%%
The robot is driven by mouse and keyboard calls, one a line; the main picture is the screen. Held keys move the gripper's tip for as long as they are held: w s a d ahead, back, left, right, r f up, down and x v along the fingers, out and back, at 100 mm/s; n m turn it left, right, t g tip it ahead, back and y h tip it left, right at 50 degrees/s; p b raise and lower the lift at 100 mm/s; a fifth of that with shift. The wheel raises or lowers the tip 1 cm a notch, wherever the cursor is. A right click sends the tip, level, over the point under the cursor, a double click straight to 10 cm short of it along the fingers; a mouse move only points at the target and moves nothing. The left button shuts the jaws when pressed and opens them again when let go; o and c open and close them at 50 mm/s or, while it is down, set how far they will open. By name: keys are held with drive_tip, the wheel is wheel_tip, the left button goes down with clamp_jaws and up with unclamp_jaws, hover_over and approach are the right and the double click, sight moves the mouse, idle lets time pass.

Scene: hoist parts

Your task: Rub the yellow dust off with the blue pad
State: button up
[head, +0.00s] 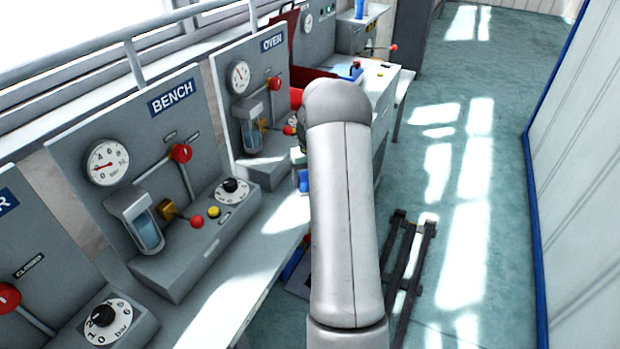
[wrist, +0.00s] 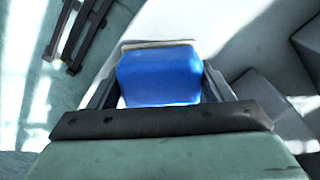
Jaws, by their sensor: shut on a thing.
%%
**EXERCISE PROMPT**: Leave out the pictures and output the rest of the material exactly as written.

**RESPONSE TO THE EXERCISE**:
The robot is driven by mouse and keyboard calls, one a line; the main picture is the screen. Held keys move the gripper's tip for as long as they are held: w s a d ahead, back, left, right, r f up, down and x v along the fingers, out and back, at 100 mm/s; n m turn it left, right, t g tip it ahead, back and y h tip it left, right at 50 degrees/s; p b raise and lower the lift at 100 mm/s; a fifth of that with shift. The wheel raises or lowers the tip 1 cm a notch, wherever the cursor is. A right click sends the tip, level, over the point under the cursor, a double click straight to 10 cm short of it along the fingers; a mouse move only points at the target and moves nothing. The left button shuts the jaws when pressed and opens them again when let go; o and c open and close them at 50 mm/s or, while it is down, set how far they will open. By name: keys are held with drive_tip, the wheel is wheel_tip, the left button goes down with clamp_jaws and up with unclamp_jaws, hover_over and approach are the right and the double click, sight moves the mouse, idle lets time pass.

Scene: hoist parts

Your task: Rub the yellow dust off with the blue pad
State: button up
[head, +0.00s] 
[wrist, +0.00s] 
Jaws, by their sensor: shut on a thing.

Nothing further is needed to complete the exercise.